= Exercise prompt =
Write out every line of the material as it stands, apart from the pictures.

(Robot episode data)

:::

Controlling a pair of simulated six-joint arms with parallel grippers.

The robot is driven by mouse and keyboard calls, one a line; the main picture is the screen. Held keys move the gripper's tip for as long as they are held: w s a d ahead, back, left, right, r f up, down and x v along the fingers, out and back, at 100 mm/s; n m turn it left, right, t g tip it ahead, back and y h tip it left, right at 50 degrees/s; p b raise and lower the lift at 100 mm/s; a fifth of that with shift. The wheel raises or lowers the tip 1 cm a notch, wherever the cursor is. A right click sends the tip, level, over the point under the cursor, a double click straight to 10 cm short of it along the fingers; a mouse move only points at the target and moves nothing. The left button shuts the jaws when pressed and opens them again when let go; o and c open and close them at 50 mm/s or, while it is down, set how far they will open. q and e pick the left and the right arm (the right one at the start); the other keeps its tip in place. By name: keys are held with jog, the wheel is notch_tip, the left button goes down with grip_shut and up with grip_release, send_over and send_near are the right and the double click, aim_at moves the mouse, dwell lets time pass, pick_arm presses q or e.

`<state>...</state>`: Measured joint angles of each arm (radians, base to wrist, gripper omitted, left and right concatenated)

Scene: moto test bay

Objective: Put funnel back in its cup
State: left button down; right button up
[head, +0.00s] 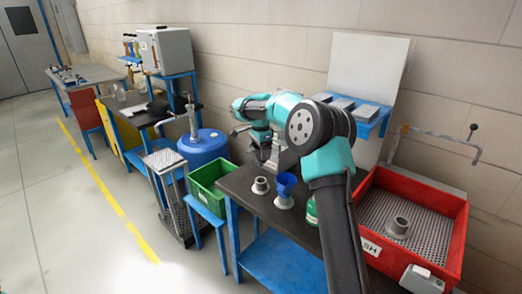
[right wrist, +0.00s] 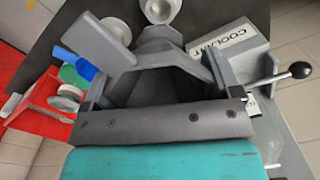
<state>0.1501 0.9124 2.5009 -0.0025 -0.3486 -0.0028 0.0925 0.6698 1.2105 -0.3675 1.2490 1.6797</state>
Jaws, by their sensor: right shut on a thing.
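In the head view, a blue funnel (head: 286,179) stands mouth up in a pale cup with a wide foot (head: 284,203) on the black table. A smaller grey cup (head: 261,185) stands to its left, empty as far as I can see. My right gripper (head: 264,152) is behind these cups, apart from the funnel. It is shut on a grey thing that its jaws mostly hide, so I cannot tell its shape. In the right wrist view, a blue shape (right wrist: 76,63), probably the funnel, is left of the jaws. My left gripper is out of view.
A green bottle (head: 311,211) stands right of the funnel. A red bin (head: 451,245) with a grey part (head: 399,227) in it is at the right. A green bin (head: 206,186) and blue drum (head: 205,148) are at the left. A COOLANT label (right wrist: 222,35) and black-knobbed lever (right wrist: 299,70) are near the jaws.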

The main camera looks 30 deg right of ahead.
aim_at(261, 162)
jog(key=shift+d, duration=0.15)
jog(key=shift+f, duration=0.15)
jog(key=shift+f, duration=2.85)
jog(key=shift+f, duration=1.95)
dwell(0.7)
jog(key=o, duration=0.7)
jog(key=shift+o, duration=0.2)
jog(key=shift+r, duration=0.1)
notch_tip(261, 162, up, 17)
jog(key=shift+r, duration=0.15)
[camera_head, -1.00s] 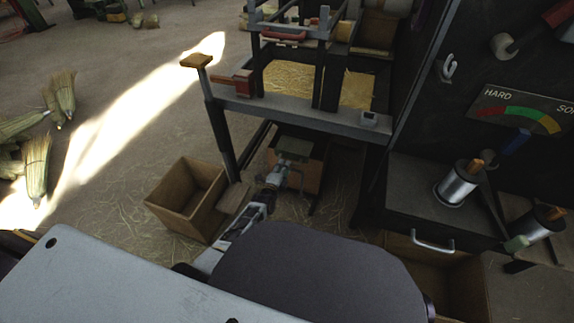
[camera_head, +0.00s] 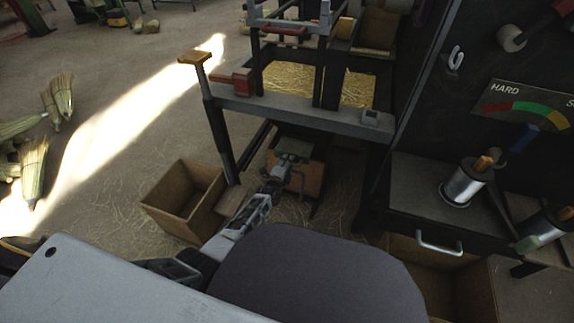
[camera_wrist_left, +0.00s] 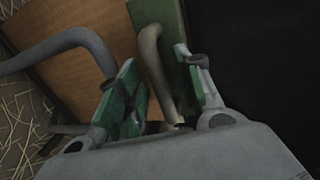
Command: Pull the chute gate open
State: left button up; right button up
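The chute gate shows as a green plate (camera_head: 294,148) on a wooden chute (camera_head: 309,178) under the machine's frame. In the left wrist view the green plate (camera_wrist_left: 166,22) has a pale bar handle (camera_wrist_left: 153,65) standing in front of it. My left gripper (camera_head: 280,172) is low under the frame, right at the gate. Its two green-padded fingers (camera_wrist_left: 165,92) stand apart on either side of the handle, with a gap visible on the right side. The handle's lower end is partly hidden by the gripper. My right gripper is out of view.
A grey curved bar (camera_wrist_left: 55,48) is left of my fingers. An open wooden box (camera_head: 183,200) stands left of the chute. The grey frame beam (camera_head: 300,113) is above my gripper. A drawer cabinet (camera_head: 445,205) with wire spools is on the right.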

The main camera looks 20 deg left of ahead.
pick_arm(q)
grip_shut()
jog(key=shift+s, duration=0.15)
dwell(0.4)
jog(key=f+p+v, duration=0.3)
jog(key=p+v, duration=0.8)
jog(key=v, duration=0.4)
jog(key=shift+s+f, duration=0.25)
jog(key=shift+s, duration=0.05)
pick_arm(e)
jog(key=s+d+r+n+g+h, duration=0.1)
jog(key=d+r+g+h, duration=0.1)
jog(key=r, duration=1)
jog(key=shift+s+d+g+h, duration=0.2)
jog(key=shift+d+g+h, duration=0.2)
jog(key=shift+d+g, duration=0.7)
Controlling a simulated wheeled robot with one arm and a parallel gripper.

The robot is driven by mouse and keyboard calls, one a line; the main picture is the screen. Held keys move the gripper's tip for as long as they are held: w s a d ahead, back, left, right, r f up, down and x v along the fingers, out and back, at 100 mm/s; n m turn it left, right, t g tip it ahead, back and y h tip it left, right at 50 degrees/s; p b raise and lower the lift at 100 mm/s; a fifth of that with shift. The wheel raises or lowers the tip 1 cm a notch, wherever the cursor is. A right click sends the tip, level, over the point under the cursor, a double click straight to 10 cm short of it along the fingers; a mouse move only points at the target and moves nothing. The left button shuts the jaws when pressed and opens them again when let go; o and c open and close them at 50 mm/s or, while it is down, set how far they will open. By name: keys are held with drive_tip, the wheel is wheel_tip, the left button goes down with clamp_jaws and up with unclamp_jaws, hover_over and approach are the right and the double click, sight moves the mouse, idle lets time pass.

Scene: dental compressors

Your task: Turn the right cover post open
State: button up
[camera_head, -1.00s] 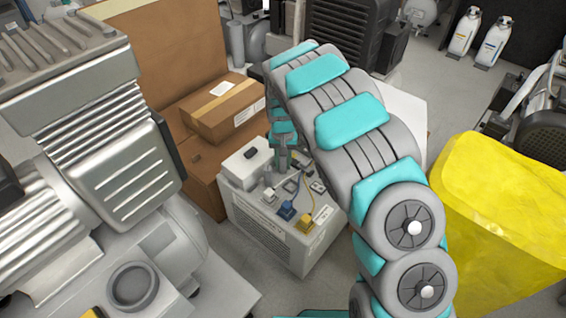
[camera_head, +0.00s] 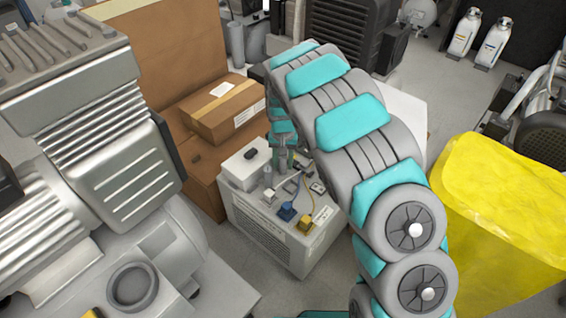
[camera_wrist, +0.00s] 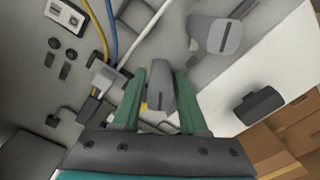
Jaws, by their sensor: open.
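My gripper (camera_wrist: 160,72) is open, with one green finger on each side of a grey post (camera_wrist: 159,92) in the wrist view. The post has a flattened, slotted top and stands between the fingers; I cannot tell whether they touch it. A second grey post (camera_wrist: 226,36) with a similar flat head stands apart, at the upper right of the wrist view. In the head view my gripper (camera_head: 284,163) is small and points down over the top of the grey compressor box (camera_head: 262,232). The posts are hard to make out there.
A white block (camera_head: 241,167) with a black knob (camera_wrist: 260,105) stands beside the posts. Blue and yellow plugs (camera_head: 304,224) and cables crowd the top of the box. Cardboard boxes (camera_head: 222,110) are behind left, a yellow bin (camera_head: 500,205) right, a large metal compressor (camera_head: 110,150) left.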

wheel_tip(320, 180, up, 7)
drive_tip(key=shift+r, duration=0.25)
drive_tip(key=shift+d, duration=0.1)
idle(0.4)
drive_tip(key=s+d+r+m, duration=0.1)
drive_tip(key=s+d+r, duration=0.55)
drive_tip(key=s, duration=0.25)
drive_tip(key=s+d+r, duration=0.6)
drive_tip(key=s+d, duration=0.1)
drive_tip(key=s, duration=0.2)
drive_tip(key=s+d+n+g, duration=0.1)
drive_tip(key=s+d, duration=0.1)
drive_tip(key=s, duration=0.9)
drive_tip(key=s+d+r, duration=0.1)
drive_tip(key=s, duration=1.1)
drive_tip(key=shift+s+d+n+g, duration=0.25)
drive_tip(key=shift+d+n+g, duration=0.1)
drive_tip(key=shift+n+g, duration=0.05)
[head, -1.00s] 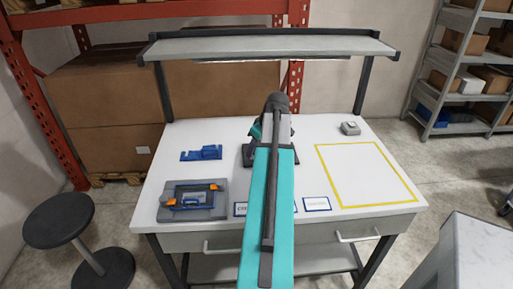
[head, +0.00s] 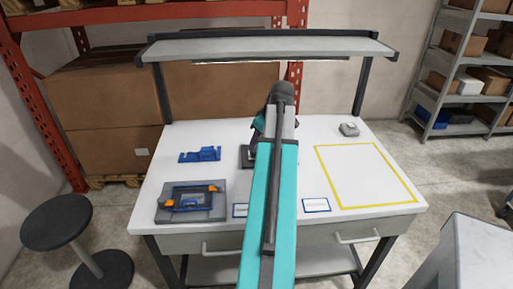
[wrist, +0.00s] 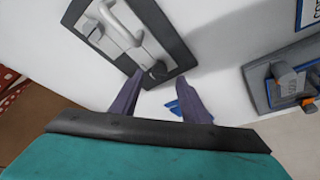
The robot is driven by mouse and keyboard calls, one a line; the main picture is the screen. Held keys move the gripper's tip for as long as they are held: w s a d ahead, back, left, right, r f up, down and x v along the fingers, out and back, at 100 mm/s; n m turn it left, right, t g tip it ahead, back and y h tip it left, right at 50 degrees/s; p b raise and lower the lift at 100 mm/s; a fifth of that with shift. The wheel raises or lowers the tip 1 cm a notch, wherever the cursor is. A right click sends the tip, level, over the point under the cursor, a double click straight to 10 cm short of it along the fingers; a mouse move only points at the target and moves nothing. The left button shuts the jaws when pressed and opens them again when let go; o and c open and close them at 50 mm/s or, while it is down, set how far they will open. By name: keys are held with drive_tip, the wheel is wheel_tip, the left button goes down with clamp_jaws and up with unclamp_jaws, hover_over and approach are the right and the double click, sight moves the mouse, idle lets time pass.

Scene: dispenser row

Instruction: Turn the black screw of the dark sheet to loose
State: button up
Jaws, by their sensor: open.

:::

= Answer to the exercise =
Controlling a pair of simulated six-joint arms with parallel grippers.

The robot is driven by mouse and keyboard calls, one a line; the main picture is the screen. Held keys move the gripper's tip for as long as they are held: w s a d ahead, back, left, right, r f up, down and x v along the fingers, out and back, at 100 mm/s; n m turn it left, right, t g tip it ahead, back and y h tip it left, right at 50 degrees/s; p b raise and lower the lift at 100 mm/s; a fifth of that with shift. The wheel raises or lowers the tip 1 cm a notch, wherever the cursor is. A right click sends the tip, level, over the point under the cursor, a double click straight to 10 cm short of it along the fingers; a mouse move only points at the target and moves nothing. The left button shuts the jaws when pressed and opens them again when let go; o and c open and close them at 50 mm/s or, while it is down, set how far they will open. q and e pick the left and the right arm (the right one at the start); the other keeps its tip in place. By name: keys are held with jog, the wheel is notch_tip, the left button goes down with grip_shut and up with grip_release, send_over and send_near are the right and the double click, aim_at moves the mouse, dwell lets time pass, pick_arm presses q or e.

`<state>...</state>`: Measured joint angles of each arm (radians, base to wrist, gripper omitted, left and right concatenated)

Scene: moto test bay

Objective: Put funnel back in its cup
State: left button down; right button up
[head, +0.00s] 
[right wrist, +0.00s] 
<state>0.1501 0.9124 2.5009 -0.0025 -0.3486 -0.0028 0.0925 0.6698 1.2105 -0.3675 1.2490 1.6797</state>
Jaws, by their sensor: right shut on a thing.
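In the head view, a blue funnel (head: 286,179) stands mouth up in a pale cup with a wide foot (head: 284,203) on the black table. A smaller grey cup (head: 261,185) stands to its left, empty as far as I can see. My right gripper (head: 264,152) is behind these cups, apart from the funnel. It is shut on a grey thing that its jaws mostly hide, so I cannot tell its shape. In the right wrist view, a blue shape (right wrist: 76,63), probably the funnel, is left of the jaws. My left gripper is out of view.
A green bottle (head: 311,211) stands right of the funnel. A red bin (head: 451,245) with a grey part (head: 399,227) in it is at the right. A green bin (head: 206,186) and blue drum (head: 205,148) are at the left. A COOLANT label (right wrist: 222,35) and black-knobbed lever (right wrist: 299,70) are near the jaws.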

The main camera looks 30 deg right of ahead.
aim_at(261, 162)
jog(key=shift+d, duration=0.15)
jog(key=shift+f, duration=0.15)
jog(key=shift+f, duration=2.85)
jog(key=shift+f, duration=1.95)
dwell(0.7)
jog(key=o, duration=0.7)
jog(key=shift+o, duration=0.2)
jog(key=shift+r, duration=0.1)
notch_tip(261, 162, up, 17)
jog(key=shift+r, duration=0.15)
[camera_head, -1.00s] 
[camera_head, +0.00s] 
[camera_wrist_left, +0.00s] 
Command: Pull the chute gate open
State: left button up; right button up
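The chute gate shows as a green plate (camera_head: 294,148) on a wooden chute (camera_head: 309,178) under the machine's frame. In the left wrist view the green plate (camera_wrist_left: 166,22) has a pale bar handle (camera_wrist_left: 153,65) standing in front of it. My left gripper (camera_head: 280,172) is low under the frame, right at the gate. Its two green-padded fingers (camera_wrist_left: 165,92) stand apart on either side of the handle, with a gap visible on the right side. The handle's lower end is partly hidden by the gripper. My right gripper is out of view.
A grey curved bar (camera_wrist_left: 55,48) is left of my fingers. An open wooden box (camera_head: 183,200) stands left of the chute. The grey frame beam (camera_head: 300,113) is above my gripper. A drawer cabinet (camera_head: 445,205) with wire spools is on the right.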

The main camera looks 20 deg left of ahead.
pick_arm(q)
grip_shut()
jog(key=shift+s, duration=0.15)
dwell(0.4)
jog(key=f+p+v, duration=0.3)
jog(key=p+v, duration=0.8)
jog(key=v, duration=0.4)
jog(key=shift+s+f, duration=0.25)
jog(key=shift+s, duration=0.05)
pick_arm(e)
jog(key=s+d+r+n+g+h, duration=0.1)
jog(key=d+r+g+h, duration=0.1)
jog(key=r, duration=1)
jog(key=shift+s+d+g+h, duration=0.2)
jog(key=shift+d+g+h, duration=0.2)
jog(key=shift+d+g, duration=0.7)
Controlling a simulated wheeled robot with one arm and a parallel gripper.

The robot is driven by mouse and keyboard calls, one a line; the main picture is the screen. Held keys move the gripper's tip for as long as they are held: w s a d ahead, back, left, right, r f up, down and x v along the fingers, out and back, at 100 mm/s; n m turn it left, right, t g tip it ahead, back and y h tip it left, right at 50 degrees/s; p b raise and lower the lift at 100 mm/s; a fifth of that with shift. The wheel raises or lowers the tip 1 cm a notch, wherever the cursor is. A right click sends the tip, level, over the point under the cursor, a double click straight to 10 cm short of it along the fingers; a mouse move only points at the target and moves nothing. The left button shuts the jaws when pressed and opens them again when let go; o and c open and close them at 50 mm/s or, while it is down, set how far they will open. By name: keys are held with drive_tip, the wheel is wheel_tip, the left button goes down with clamp_jaws and up with unclamp_jaws, hover_over and approach are the right and the double click, sight moves the mouse, idle lets time pass.

Scene: dental compressors

Your task: Turn the right cover post open
State: button up
[camera_head, -1.00s] 
[camera_head, +0.00s] 
[camera_wrist, +0.00s] 
Jaws, by their sensor: open.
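My gripper (camera_wrist: 160,72) is open, with one green finger on each side of a grey post (camera_wrist: 159,92) in the wrist view. The post has a flattened, slotted top and stands between the fingers; I cannot tell whether they touch it. A second grey post (camera_wrist: 226,36) with a similar flat head stands apart, at the upper right of the wrist view. In the head view my gripper (camera_head: 284,163) is small and points down over the top of the grey compressor box (camera_head: 262,232). The posts are hard to make out there.
A white block (camera_head: 241,167) with a black knob (camera_wrist: 260,105) stands beside the posts. Blue and yellow plugs (camera_head: 304,224) and cables crowd the top of the box. Cardboard boxes (camera_head: 222,110) are behind left, a yellow bin (camera_head: 500,205) right, a large metal compressor (camera_head: 110,150) left.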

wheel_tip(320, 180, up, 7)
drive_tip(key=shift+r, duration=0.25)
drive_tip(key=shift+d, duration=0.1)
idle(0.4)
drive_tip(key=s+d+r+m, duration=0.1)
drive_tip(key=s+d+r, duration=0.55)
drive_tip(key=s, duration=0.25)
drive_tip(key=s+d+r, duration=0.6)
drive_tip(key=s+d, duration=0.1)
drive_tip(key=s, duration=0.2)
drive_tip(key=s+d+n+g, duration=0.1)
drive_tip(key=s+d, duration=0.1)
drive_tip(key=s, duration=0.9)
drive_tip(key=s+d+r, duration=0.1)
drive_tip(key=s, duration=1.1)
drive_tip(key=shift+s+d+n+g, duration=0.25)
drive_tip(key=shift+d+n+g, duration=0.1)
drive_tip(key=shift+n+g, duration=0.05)
[head, -1.00s] 
[head, +0.00s] 
[wrist, +0.00s] 
The robot is driven by mouse and keyboard calls, one a line; the main picture is the screen. Held keys move the gripper's tip for as long as they are held: w s a d ahead, back, left, right, r f up, down and x v along the fingers, out and back, at 100 mm/s; n m turn it left, right, t g tip it ahead, back and y h tip it left, right at 50 degrees/s; p b raise and lower the lift at 100 mm/s; a fifth of that with shift. The wheel raises or lowers the tip 1 cm a notch, wherever the cursor is. A right click sends the tip, level, over the point under the cursor, a double click straight to 10 cm short of it along the fingers; a mouse move only points at the target and moves nothing. The left button shuts the jaws when pressed and opens them again when let go; o and c open and close them at 50 mm/s or, while it is down, set how far they will open. By name: keys are held with drive_tip, the wheel is wheel_tip, the left button goes down with clamp_jaws and up with unclamp_jaws, hover_over and approach are the right and the double click, sight moves the mouse, idle lets time pass.

Scene: dispenser row

Instruction: Turn the black screw of the dark sheet to loose
State: button up
Jaws, by their sensor: open.

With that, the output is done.